**** Dataset excerpt

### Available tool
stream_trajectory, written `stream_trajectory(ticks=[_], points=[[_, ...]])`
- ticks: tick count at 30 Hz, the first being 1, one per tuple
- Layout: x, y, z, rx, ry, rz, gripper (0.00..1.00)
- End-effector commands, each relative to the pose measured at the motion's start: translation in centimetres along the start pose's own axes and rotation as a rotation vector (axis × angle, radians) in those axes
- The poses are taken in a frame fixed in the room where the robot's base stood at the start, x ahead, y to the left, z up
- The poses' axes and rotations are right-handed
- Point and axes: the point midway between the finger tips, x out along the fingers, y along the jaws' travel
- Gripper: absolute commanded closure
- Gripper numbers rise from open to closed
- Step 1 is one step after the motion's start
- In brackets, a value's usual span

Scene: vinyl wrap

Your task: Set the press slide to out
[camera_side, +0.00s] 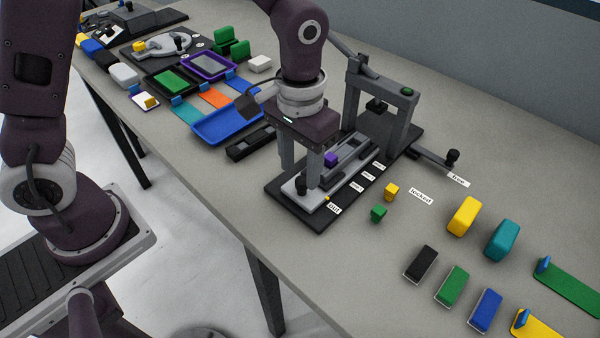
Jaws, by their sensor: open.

********

Goal —
Quote the material word for word, dropping any images it holds.

Solution to the exercise —
### Available tool
stream_trajectory, written `stream_trajectory(ticks=[_], points=[[_, ...]])`
- ticks: tick count at 30 Hz, the first being 1, one per tuple
- Layout: x, y, z, rx, ry, rz, gripper (0.00..1.00)
- End-effector commands, each relative to the pose measured at the motion's start: translation in centimetres along the start pose's own axes and rotation as a rotation vector (axis × angle, radians) in those axes
- The poses are taken in a frame fixed in the room where the robot's base stood at the start, x ahead, y to the left, z up
- The poses' axes and rotations are right-handed
- Point and axes: the point midway between the finger tips, x out along the fingers, y along the jaws' travel
- Gripper: absolute commanded closure
- Gripper numbers rise from open to closed
- Step 1 is one step after the motion's start
- In brackets, a value's usual span

Scene: vinyl wrap

Your task: Set the press slide to out
[camera_side, +0.00s] 
Jaws, by their sensor: open.

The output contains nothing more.